[Dataset records]
──────────────────────────────

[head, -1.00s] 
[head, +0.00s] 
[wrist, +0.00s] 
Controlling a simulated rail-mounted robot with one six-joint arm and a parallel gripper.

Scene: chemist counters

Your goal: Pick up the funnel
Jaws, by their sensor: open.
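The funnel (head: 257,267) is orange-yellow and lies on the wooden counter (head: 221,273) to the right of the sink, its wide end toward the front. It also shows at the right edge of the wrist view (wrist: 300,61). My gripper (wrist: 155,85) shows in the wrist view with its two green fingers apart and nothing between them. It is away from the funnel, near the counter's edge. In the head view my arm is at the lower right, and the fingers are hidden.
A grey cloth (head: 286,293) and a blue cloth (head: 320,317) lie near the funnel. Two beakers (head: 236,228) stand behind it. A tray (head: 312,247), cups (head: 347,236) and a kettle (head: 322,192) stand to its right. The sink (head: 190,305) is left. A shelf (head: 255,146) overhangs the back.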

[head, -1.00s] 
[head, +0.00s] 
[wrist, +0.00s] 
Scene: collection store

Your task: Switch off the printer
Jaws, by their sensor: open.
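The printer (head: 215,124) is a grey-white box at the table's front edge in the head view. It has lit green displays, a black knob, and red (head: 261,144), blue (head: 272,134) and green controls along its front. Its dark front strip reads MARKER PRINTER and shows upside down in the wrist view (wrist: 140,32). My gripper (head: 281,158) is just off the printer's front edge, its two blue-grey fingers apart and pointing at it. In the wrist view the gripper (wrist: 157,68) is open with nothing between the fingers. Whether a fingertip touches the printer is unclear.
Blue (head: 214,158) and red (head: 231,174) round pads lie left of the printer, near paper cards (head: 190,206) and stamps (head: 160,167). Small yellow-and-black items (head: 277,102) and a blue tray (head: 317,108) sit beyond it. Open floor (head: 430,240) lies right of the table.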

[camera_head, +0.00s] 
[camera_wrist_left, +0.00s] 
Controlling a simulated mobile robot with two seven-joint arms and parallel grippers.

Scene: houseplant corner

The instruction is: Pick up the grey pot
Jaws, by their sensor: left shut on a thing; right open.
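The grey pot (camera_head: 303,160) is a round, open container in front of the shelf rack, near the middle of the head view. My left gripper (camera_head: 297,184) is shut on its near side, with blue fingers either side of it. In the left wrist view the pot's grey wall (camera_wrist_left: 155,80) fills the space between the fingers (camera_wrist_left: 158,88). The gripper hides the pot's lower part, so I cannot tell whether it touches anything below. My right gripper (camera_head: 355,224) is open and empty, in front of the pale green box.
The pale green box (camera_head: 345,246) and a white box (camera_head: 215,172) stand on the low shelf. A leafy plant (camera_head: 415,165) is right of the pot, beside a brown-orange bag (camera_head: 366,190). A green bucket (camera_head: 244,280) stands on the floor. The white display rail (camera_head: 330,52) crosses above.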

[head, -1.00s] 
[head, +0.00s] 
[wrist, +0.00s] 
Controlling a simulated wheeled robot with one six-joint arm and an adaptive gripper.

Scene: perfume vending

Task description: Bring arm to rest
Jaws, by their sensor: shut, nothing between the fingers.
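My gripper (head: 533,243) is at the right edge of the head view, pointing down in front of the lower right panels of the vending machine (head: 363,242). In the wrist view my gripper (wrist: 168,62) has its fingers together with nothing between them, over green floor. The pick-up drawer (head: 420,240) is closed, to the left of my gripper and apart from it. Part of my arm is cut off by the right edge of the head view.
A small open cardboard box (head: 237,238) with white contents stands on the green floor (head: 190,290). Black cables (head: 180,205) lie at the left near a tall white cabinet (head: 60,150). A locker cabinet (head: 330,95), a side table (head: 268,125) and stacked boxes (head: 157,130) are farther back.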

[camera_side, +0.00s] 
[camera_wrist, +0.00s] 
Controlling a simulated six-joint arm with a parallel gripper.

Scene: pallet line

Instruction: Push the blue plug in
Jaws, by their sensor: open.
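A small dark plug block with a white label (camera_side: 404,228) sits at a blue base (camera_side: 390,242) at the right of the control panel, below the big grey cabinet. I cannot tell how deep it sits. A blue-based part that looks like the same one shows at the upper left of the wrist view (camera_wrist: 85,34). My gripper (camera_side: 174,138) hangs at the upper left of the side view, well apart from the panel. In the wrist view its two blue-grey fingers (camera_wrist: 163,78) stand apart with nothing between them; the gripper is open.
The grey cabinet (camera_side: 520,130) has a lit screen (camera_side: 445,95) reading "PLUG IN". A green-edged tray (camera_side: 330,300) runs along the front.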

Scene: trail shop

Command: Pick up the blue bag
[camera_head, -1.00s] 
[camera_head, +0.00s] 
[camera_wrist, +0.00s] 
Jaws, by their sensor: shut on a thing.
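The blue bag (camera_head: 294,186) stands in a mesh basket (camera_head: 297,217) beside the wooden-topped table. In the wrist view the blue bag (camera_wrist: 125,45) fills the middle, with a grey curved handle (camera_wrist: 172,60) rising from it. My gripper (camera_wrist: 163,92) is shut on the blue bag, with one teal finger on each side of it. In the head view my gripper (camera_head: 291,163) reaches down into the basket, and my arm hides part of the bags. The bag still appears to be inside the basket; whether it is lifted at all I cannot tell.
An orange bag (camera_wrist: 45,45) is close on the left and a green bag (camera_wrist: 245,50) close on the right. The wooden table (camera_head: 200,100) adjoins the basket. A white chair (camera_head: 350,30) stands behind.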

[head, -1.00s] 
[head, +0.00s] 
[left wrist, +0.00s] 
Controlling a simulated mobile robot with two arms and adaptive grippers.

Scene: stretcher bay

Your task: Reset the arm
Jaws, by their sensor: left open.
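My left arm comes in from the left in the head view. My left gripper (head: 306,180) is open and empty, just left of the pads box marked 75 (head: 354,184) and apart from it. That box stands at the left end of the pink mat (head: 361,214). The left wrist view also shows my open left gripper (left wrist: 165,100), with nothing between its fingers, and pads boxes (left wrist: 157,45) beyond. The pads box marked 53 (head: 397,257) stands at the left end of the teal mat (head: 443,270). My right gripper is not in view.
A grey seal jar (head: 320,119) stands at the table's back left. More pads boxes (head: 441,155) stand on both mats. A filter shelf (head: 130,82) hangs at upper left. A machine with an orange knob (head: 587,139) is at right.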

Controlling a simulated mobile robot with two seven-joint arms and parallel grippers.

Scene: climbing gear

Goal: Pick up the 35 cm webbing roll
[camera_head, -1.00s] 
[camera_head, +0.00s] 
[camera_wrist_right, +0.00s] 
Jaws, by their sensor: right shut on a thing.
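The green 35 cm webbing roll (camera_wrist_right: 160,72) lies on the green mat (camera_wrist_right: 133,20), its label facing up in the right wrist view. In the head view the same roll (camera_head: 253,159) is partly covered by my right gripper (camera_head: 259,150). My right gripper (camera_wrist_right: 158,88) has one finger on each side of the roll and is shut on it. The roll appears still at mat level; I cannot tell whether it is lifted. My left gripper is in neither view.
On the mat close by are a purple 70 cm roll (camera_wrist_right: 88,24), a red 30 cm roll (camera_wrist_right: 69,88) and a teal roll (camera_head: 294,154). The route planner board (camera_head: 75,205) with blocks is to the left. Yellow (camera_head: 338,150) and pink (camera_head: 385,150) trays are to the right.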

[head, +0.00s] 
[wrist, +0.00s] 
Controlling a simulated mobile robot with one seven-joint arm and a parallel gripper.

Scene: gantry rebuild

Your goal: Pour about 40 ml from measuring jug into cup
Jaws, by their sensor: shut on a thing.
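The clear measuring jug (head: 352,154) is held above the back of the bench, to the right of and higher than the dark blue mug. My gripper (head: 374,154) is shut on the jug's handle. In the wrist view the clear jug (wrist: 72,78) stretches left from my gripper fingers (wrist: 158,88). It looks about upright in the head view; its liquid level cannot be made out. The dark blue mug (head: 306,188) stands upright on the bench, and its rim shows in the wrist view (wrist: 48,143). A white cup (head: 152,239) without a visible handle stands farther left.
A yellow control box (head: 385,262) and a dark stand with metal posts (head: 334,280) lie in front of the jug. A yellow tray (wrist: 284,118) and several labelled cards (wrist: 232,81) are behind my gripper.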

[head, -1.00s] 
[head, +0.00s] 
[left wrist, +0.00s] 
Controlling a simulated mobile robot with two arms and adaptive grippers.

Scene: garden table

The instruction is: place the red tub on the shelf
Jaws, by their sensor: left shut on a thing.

──────────────────────────────

• [What to produce] Take each line of the material that contains the word "Your" and list it.

• [Solution to the problem]
Your goal: Pick up the funnel
Your task: Switch off the printer
Your task: Reset the arm
Your goal: Pour about 40 ml from measuring jug into cup

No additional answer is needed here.